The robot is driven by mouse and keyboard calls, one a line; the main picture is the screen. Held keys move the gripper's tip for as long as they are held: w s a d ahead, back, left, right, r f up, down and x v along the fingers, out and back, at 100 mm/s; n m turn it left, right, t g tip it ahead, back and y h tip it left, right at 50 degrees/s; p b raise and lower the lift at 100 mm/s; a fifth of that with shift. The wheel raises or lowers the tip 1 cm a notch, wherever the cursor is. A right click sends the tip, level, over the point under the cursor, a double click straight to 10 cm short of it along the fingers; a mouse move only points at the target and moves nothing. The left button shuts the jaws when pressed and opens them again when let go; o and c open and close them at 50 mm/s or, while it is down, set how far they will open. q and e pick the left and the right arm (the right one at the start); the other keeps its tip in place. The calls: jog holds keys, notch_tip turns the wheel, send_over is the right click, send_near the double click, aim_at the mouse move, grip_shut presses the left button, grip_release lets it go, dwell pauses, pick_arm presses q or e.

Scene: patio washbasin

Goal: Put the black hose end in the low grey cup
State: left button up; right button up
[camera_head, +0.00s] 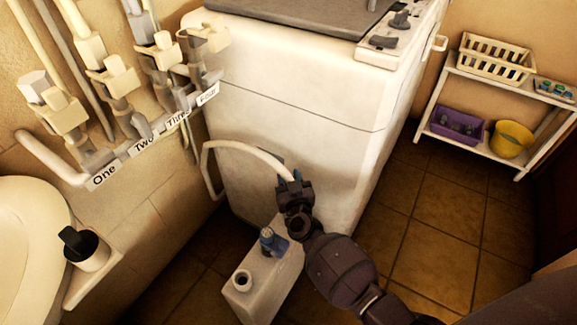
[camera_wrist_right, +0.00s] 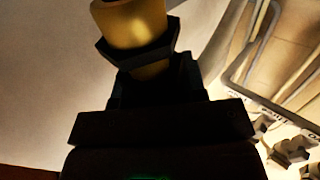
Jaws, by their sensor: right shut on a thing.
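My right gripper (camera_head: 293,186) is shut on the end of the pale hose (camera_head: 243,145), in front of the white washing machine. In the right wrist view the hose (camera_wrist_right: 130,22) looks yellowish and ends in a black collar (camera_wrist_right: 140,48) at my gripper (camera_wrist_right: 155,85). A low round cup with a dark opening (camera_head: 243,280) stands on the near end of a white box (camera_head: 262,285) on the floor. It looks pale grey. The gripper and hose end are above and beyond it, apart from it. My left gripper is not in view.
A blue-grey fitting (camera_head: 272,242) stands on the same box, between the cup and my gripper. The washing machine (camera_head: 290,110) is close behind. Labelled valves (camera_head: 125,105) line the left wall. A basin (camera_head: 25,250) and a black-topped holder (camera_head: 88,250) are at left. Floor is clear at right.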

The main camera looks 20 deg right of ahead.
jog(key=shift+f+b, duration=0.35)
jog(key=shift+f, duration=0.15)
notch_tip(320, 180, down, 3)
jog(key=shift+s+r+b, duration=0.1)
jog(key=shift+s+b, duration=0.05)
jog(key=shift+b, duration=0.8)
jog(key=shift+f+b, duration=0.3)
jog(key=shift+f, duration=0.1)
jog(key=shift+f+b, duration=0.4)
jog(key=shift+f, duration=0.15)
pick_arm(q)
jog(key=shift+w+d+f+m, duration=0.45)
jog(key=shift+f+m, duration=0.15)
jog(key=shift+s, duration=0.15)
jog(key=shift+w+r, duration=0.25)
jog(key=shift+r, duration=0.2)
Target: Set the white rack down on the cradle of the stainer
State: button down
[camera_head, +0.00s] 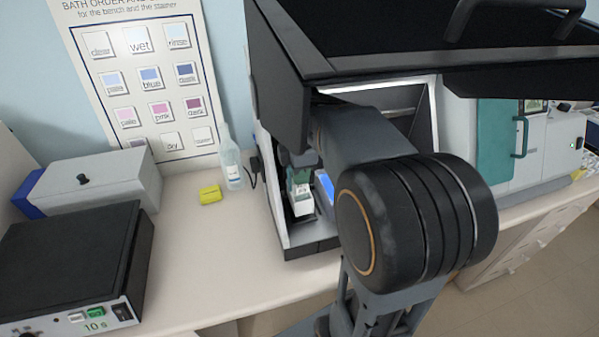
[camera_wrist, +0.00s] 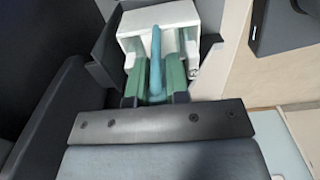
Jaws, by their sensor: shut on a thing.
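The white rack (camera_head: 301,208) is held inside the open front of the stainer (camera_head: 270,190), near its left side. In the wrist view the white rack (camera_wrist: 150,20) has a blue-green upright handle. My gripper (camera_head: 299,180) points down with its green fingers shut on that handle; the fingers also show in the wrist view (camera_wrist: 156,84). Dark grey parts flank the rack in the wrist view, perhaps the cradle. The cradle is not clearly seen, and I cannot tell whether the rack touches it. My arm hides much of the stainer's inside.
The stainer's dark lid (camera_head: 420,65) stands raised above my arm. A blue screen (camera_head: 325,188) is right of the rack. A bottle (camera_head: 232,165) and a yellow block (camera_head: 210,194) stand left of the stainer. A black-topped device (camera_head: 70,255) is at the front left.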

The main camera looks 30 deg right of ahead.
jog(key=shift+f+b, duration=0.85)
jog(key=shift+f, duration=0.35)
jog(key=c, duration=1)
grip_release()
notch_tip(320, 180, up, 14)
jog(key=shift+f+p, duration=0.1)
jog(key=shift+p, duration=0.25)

──────────────────────────────

Copy exactly the material above from the line with "Goal: Put the" to the line with "[camera_wrist_right, +0.00s]", ends included, and nothing else. Leave out any picture.

_Written response_.
Goal: Put the black hose end in the low grey cup
State: left button up; right button up
[camera_head, +0.00s] 
[camera_wrist_right, +0.00s] 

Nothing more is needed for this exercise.